BEGIN MATERIAL FOR THIS TASK
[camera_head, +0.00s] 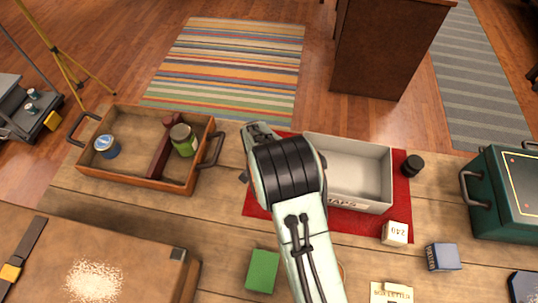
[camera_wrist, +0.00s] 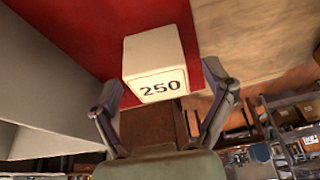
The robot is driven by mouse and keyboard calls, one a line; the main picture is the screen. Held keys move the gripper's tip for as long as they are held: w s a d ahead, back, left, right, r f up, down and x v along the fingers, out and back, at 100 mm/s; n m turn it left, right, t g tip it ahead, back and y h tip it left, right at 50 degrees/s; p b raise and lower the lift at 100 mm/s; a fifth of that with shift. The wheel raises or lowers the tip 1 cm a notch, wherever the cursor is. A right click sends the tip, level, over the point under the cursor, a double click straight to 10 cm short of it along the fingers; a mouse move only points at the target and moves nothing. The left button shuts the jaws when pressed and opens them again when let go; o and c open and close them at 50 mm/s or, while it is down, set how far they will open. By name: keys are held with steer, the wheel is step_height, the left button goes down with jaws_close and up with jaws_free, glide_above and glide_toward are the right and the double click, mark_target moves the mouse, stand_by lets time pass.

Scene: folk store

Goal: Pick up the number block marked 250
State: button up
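The white block marked 250 (camera_wrist: 157,85) shows in the wrist view, resting on the red mat (camera_wrist: 85,30) close to the wooden table top (camera_wrist: 235,30). My gripper (camera_wrist: 162,85) is open, with one finger on either side of the block in the picture and gaps between fingers and block. Nothing is held. In the head view, my arm hides the fingertips and I cannot make out the 250 block. A similar white block (camera_head: 395,233), whose mark looks like 240, stands at the mat's lower right.
A pale open bin (camera_head: 362,203) marked MAPS stands on the mat right of my arm. A dark round jar (camera_head: 413,165), a blue box (camera_head: 442,257) and a green box (camera_head: 262,270) are nearby. A wooden tray (camera_head: 130,182) lies left, a teal case (camera_head: 500,190) right.

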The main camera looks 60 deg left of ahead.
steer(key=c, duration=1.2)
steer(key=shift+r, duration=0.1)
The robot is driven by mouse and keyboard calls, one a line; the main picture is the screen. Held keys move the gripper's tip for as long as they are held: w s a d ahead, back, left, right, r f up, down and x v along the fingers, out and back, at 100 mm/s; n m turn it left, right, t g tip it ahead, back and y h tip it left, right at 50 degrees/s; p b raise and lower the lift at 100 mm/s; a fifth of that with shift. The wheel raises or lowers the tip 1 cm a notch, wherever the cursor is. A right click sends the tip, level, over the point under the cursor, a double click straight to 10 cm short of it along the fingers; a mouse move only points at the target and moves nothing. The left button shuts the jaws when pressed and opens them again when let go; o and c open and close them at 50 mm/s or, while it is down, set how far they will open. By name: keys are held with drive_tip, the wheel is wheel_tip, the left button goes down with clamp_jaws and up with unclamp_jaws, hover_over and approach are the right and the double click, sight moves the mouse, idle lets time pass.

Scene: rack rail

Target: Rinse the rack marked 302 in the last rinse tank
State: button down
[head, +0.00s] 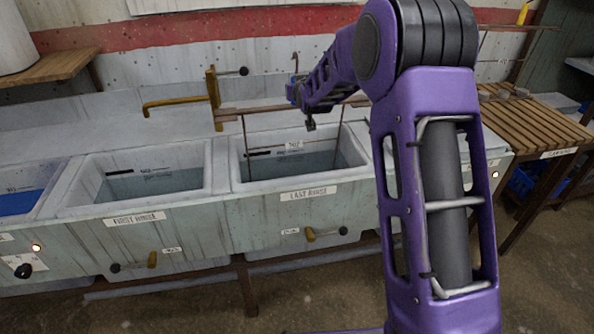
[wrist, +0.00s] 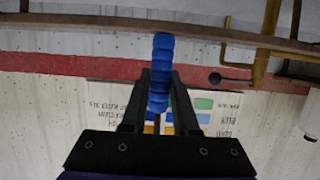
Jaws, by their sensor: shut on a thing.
END MATERIAL FOR THIS TASK
TASK OBJECTIVE = Quote every record above exactly, leaving out any pictures.

EXPECTED ANSWER =
[camera_head, +0.00s] 
[camera_wrist, +0.00s] 
The robot is driven by mouse and keyboard calls, one a line; the main picture is the screen. Held keys move the gripper's tip for as long as they are held: w s a d ahead, back, left, right, r f up, down and x v along the fingers, out and back, at 100 mm/s; n m turn it left, right, t g tip it ahead, back and y h tip it left, right at 50 degrees/s; p b raise and lower the lift at 100 mm/s; a fifth of that with shift. The wheel raises or lowers the tip 1 cm a notch, wherever the cursor is. A right click sends the tip, level, over the point under the cursor, a double click straight to 10 cm short of it along the fingers; a mouse move only points at the target and moves nothing. The left button shuts the jaws when pressed and opens them again when let go; o and c open and close them at 50 mm/s or, while it is down, set how far they will open. By name: keys are held with steer, the wheel is step_height, the left button goes down with jaws_close and up with jaws_free, glide_above and glide_toward are the right and the double click, mark_target moves the mouse, stand_by lets time pass.

Scene: folk store

Goal: Pick up the number block marked 250
State: button up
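The white block marked 250 (camera_wrist: 157,85) shows in the wrist view, resting on the red mat (camera_wrist: 85,30) close to the wooden table top (camera_wrist: 235,30). My gripper (camera_wrist: 162,85) is open, with one finger on either side of the block in the picture and gaps between fingers and block. Nothing is held. In the head view, my arm hides the fingertips and I cannot make out the 250 block. A similar white block (camera_head: 395,233), whose mark looks like 240, stands at the mat's lower right.
A pale open bin (camera_head: 362,203) marked MAPS stands on the mat right of my arm. A dark round jar (camera_head: 413,165), a blue box (camera_head: 442,257) and a green box (camera_head: 262,270) are nearby. A wooden tray (camera_head: 130,182) lies left, a teal case (camera_head: 500,190) right.

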The main camera looks 60 deg left of ahead.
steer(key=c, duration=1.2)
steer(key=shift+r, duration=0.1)
The robot is driven by mouse and keyboard calls, one a line; the main picture is the screen. Held keys move the gripper's tip for as long as they are held: w s a d ahead, back, left, right, r f up, down and x v along the fingers, out and back, at 100 mm/s; n m turn it left, right, t g tip it ahead, back and y h tip it left, right at 50 degrees/s; p b raise and lower the lift at 100 mm/s; a fifth of that with shift. The wheel raises or lowers the tip 1 cm a notch, wherever the cursor is. A right click sends the tip, level, over the point under the cursor, a double click straight to 10 cm short of it along the fingers; a mouse move only points at the target and moves nothing. The left button shuts the jaws when pressed and opens them again when let go; o and c open and close them at 50 mm/s or, while it is down, set how far they will open. By name: keys are held with drive_tip, the wheel is wheel_tip, the left button goes down with clamp_jaws and up with unclamp_jaws, hover_over and approach are the right and the double click, sight moves the mouse, idle lets time pass.

Scene: rack rail

Target: Rinse the rack marked 302 in the last rinse tank
State: button down
[head, +0.00s] 
[wrist, +0.00s] 
Jaws, by their sensor: shut on a thing.

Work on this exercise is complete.